Austrian National Cyber Security Strategy (ANCSS)
- Начална дата: 2013
The Austrian Government passed the Austrian National Cyber Security Strategy in 2013. It is a comprehensive and proactive concept for securing the Austrian interests in cyber-space. The strategy builds on and intends to coordinate existing institutions, players and structures (public and public-private partnerships). It brings them together for covering strategical, operational, steering, consulting and countering issues. The new form of governance aims at allowing fast exchange in case of cyber-threats and intends to facilitate a coordinated implementation of counter-measures.
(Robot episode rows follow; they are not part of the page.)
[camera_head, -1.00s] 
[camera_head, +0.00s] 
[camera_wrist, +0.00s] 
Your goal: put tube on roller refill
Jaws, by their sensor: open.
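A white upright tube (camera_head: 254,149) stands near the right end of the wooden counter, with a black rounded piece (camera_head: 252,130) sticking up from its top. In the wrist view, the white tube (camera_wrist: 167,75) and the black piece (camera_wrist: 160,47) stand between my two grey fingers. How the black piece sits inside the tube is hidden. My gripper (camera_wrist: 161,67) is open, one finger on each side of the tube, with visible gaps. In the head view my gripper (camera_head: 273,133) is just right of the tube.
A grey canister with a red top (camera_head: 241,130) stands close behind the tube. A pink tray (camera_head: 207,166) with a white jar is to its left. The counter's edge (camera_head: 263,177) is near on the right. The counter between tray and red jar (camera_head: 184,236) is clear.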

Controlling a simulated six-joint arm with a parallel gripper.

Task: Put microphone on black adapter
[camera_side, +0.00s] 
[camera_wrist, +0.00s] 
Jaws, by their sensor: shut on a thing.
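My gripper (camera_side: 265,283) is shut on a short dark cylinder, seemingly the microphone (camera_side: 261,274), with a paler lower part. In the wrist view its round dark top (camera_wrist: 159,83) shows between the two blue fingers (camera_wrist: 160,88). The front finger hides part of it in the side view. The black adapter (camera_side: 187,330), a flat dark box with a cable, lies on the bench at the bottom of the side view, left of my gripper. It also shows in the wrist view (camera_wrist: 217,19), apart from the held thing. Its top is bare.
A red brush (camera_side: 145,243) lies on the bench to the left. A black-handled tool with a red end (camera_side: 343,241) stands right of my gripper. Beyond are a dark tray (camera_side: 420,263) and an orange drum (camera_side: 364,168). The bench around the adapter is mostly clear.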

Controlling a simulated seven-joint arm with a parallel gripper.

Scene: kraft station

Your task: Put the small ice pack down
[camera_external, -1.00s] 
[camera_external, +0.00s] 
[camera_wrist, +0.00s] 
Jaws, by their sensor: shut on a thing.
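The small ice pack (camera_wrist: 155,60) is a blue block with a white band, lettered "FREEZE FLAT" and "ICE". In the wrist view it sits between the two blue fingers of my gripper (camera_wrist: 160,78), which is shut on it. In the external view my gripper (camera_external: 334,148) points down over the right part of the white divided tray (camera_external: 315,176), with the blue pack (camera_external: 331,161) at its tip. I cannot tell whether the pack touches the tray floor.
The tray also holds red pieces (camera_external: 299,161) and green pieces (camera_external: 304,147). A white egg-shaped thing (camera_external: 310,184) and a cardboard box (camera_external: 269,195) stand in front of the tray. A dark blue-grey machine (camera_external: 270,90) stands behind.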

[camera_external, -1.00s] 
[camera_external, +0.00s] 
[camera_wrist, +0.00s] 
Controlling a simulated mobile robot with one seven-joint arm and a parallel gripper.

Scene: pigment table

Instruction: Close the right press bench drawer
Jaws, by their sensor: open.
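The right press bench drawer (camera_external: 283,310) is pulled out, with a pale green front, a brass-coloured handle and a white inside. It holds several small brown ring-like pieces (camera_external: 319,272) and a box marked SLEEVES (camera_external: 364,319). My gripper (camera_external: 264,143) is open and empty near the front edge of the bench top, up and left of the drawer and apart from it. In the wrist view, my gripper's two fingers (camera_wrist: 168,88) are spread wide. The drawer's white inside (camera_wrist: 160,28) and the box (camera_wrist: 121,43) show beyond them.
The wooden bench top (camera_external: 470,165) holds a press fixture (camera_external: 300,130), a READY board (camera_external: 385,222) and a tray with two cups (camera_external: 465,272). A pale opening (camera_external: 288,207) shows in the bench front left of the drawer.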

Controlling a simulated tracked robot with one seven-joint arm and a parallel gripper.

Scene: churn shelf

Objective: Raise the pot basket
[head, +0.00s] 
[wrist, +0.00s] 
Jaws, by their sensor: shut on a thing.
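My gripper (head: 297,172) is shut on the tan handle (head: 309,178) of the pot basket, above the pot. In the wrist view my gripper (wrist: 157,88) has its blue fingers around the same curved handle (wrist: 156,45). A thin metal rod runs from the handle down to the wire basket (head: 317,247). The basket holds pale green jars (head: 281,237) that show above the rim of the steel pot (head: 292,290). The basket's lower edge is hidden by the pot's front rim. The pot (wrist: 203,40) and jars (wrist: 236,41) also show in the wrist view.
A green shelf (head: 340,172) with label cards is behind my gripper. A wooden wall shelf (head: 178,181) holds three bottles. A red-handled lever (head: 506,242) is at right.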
Furthermore, the involved stakeholders also provide a periodical overview of the cyber-security situation and coordinate the national cyber-crisis-management.
Its fundamental principles are: 1. rule of law, 2. subsidiarity, 3. self-regulation, 4. proportionality.
The overall coordination is done by the cross-ministerial group (IKDOK), which consists of representatives from the BKA/GovCERT, Ministry of the Interior and the Ministry of Defense.
The implementation is coordinated by the Cyber Security Steering Group (CSS), which is divided into different work groups that are responsible for the implementation of the following fields of action:
Its fields of action include:
1. structures and processes: the development of an overall is done by the CSS
2. governance: the working group provided a report for defining the frame for the implementation of the DIRECTIVE (EU) 2016/1148 OF THE EUROPEAN PARLIAMENT AND OF THE COUNCIL concerning measures for a high common level of security of network and information systems across the Union.
3. cooperation between state, economy and society: the Cyber Security Platform (CSP) was implemented as a frame for existing cooperation formats (such as Austrian Trust Circle, KSÖ Cyber Sicherheit Forum, A-SIT, CSA). It aims at information exchange, awareness and training.
4. protection of critical infrastructures: On November 4, the Austrian Government passed the Austrian Program for Securing Critical Infrastructure (APCIP). It aims at building security partnerships with strategically relevant companies, which run critical infrastructure.
5. awareness and training: several platforms and trainings have been implemented, which are focusing on digital education, prevention and online security and are mainly targeting young people and teachers.
6. research and development: cyber security is emphasized by the involved stakeholders in both the national research program KIRAS as well as for H2020 or the future FP9 program.
7. international cooperation: cyber security is addressed actively by Austria in the institutions of the EU, the UN, OSZE, NATO, OECD etc. as well as in multilateral platforms (Global Conference on Cyberspace, Central European Cyber Security Platform, Freedom Online Coalition). The international activities are coordinated by the Federal Ministry for Europe, Integration and Foreign Affairs.
• Guarantee the availability, reliability and confidentiality of data exchange as well as the integrity of data themselves.
• Work on a secure, resilient and reliable cyber space that is capable of resisting risks, absorbing shocks and adjusting to a changed environment.
• Ensure that the (critical) ICT infrastructures of Austria are secure and resilient to threats.
• Facilitate the cooperation among governmental bodies as well as with partners from the private sector.
• Protect the legal asset “cyber security”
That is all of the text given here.